## begin
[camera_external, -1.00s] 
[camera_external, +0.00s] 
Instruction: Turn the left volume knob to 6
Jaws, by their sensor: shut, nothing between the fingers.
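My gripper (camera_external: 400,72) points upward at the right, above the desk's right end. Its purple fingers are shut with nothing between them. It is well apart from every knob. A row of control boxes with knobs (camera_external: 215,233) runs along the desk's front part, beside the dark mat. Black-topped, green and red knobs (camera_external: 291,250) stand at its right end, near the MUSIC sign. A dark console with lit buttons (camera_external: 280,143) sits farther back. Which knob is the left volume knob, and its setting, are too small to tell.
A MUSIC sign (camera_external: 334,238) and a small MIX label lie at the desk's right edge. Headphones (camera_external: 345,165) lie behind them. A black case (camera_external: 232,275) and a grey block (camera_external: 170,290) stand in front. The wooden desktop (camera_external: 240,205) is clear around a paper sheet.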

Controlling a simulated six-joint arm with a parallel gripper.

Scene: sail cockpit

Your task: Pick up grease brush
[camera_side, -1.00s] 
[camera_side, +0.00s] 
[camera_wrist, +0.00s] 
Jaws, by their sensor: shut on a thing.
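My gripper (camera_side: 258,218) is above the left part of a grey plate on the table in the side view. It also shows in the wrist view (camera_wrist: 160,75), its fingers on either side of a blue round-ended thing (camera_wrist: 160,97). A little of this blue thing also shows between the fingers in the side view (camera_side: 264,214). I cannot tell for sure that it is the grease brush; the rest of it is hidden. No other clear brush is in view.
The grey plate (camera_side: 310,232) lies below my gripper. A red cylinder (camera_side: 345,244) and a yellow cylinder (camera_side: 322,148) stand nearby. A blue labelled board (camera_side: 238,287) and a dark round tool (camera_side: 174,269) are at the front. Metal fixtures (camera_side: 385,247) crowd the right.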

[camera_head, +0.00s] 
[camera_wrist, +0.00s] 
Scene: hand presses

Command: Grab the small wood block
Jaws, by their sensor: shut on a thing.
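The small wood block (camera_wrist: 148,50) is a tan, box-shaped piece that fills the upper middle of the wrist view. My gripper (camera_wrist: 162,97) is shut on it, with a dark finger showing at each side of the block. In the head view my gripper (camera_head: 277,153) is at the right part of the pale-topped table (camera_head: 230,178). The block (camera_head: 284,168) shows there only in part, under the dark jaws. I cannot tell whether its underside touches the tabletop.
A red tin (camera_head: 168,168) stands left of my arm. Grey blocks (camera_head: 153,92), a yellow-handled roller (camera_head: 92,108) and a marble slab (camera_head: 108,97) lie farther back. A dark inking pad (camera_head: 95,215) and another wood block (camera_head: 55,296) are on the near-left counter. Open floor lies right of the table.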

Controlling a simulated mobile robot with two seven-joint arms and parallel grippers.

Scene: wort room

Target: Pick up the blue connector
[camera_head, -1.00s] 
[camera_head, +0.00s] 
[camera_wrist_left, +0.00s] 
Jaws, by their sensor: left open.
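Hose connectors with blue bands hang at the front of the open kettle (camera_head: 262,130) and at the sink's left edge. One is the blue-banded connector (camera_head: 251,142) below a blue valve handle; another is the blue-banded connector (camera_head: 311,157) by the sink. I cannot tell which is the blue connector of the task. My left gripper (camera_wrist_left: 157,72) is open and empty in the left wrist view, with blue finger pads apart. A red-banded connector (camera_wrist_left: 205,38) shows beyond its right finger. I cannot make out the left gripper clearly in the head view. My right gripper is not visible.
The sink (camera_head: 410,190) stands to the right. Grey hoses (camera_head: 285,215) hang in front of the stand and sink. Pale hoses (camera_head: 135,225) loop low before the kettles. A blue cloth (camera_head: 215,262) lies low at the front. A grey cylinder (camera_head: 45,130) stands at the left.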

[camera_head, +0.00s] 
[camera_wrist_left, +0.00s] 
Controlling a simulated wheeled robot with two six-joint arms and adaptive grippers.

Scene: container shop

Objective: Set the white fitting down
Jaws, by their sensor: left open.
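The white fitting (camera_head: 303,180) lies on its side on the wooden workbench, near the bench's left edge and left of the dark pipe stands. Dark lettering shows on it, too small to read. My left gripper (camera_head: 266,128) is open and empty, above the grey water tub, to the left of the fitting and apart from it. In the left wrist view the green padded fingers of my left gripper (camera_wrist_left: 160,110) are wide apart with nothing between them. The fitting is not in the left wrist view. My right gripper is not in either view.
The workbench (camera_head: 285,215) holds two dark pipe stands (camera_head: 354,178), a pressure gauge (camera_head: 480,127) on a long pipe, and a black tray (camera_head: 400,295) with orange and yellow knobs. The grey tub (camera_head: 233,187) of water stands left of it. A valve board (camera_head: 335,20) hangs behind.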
## end
**WORK REQUIRED**:
Give the complete listing a second time, exactly as it reads.

**RESPONSE TO THE TASK**:
[camera_external, -1.00s] 
[camera_external, +0.00s] 
Instruction: Turn the left volume knob to 6
Jaws, by their sensor: shut, nothing between the fingers.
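My gripper (camera_external: 400,72) points upward at the right, above the desk's right end. Its purple fingers are shut with nothing between them. It is well apart from every knob. A row of control boxes with knobs (camera_external: 215,233) runs along the desk's front part, beside the dark mat. Black-topped, green and red knobs (camera_external: 291,250) stand at its right end, near the MUSIC sign. A dark console with lit buttons (camera_external: 280,143) sits farther back. Which knob is the left volume knob, and its setting, are too small to tell.
A MUSIC sign (camera_external: 334,238) and a small MIX label lie at the desk's right edge. Headphones (camera_external: 345,165) lie behind them. A black case (camera_external: 232,275) and a grey block (camera_external: 170,290) stand in front. The wooden desktop (camera_external: 240,205) is clear around a paper sheet.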

Controlling a simulated six-joint arm with a parallel gripper.

Scene: sail cockpit

Your task: Pick up grease brush
[camera_side, -1.00s] 
[camera_side, +0.00s] 
[camera_wrist, +0.00s] 
Jaws, by their sensor: shut on a thing.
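My gripper (camera_side: 258,218) is above the left part of a grey plate on the table in the side view. It also shows in the wrist view (camera_wrist: 160,75), its fingers on either side of a blue round-ended thing (camera_wrist: 160,97). A little of this blue thing also shows between the fingers in the side view (camera_side: 264,214). I cannot tell for sure that it is the grease brush; the rest of it is hidden. No other clear brush is in view.
The grey plate (camera_side: 310,232) lies below my gripper. A red cylinder (camera_side: 345,244) and a yellow cylinder (camera_side: 322,148) stand nearby. A blue labelled board (camera_side: 238,287) and a dark round tool (camera_side: 174,269) are at the front. Metal fixtures (camera_side: 385,247) crowd the right.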

[camera_head, +0.00s] 
[camera_wrist, +0.00s] 
Scene: hand presses

Command: Grab the small wood block
Jaws, by their sensor: shut on a thing.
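The small wood block (camera_wrist: 148,50) is a tan, box-shaped piece that fills the upper middle of the wrist view. My gripper (camera_wrist: 162,97) is shut on it, with a dark finger showing at each side of the block. In the head view my gripper (camera_head: 277,153) is at the right part of the pale-topped table (camera_head: 230,178). The block (camera_head: 284,168) shows there only in part, under the dark jaws. I cannot tell whether its underside touches the tabletop.
A red tin (camera_head: 168,168) stands left of my arm. Grey blocks (camera_head: 153,92), a yellow-handled roller (camera_head: 92,108) and a marble slab (camera_head: 108,97) lie farther back. A dark inking pad (camera_head: 95,215) and another wood block (camera_head: 55,296) are on the near-left counter. Open floor lies right of the table.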

Controlling a simulated mobile robot with two seven-joint arms and parallel grippers.

Scene: wort room

Target: Pick up the blue connector
[camera_head, -1.00s] 
[camera_head, +0.00s] 
[camera_wrist_left, +0.00s] 
Jaws, by their sensor: left open.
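Hose connectors with blue bands hang at the front of the open kettle (camera_head: 262,130) and at the sink's left edge. One is the blue-banded connector (camera_head: 251,142) below a blue valve handle; another is the blue-banded connector (camera_head: 311,157) by the sink. I cannot tell which is the blue connector of the task. My left gripper (camera_wrist_left: 157,72) is open and empty in the left wrist view, with blue finger pads apart. A red-banded connector (camera_wrist_left: 205,38) shows beyond its right finger. I cannot make out the left gripper clearly in the head view. My right gripper is not visible.
The sink (camera_head: 410,190) stands to the right. Grey hoses (camera_head: 285,215) hang in front of the stand and sink. Pale hoses (camera_head: 135,225) loop low before the kettles. A blue cloth (camera_head: 215,262) lies low at the front. A grey cylinder (camera_head: 45,130) stands at the left.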

[camera_head, +0.00s] 
[camera_wrist_left, +0.00s] 
Controlling a simulated wheeled robot with two six-joint arms and adaptive grippers.

Scene: container shop

Objective: Set the white fitting down
Jaws, by their sensor: left open.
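The white fitting (camera_head: 303,180) lies on its side on the wooden workbench, near the bench's left edge and left of the dark pipe stands. Dark lettering shows on it, too small to read. My left gripper (camera_head: 266,128) is open and empty, above the grey water tub, to the left of the fitting and apart from it. In the left wrist view the green padded fingers of my left gripper (camera_wrist_left: 160,110) are wide apart with nothing between them. The fitting is not in the left wrist view. My right gripper is not in either view.
The workbench (camera_head: 285,215) holds two dark pipe stands (camera_head: 354,178), a pressure gauge (camera_head: 480,127) on a long pipe, and a black tray (camera_head: 400,295) with orange and yellow knobs. The grey tub (camera_head: 233,187) of water stands left of it. A valve board (camera_head: 335,20) hangs behind.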

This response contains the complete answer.